** SUPPLIED INFORMATION **

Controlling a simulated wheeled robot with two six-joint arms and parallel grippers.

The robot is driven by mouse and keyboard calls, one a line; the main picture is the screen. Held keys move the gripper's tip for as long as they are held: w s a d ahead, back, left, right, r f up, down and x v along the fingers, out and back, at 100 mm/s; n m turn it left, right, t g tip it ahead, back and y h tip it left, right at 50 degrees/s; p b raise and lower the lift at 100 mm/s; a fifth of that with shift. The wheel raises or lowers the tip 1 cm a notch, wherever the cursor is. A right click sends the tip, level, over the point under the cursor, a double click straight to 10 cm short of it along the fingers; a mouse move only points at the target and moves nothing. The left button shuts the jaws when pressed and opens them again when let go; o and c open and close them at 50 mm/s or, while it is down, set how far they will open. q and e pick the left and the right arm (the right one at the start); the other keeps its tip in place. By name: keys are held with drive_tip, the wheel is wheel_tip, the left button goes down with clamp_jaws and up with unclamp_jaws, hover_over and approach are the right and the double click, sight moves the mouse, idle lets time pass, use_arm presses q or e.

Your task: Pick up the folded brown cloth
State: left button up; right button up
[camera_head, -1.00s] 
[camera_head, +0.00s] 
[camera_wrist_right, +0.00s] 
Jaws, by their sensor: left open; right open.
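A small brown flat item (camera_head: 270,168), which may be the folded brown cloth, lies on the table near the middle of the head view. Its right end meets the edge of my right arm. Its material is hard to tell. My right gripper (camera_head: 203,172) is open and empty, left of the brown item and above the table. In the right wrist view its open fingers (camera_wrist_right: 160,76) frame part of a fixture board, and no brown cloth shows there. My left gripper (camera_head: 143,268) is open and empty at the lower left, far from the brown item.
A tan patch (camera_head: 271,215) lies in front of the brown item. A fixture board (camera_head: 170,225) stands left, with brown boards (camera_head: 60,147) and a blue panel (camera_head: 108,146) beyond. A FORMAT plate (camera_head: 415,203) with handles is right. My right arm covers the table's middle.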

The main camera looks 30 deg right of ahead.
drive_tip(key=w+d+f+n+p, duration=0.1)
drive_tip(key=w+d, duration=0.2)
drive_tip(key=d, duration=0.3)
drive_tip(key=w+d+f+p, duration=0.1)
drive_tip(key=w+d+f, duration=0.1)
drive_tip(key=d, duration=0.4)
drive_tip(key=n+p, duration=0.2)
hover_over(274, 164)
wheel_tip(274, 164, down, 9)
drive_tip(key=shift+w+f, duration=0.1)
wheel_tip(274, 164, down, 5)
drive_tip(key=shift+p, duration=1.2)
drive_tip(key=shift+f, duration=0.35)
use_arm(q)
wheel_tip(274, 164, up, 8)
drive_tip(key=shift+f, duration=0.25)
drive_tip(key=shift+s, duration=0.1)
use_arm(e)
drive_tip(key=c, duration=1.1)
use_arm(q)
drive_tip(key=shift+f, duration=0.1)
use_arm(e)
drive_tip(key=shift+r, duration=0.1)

** WORK TO DO **
Write out only the lines that run from the line containing "State: left button up; right button up" through the line containing "[camera_wrist_right, +0.00s]", both included, exactly as they appear above.

** RESULT FOR THIS TASK **
State: left button up; right button up
[camera_head, -1.00s] 
[camera_head, +0.00s] 
[camera_wrist_right, +0.00s] 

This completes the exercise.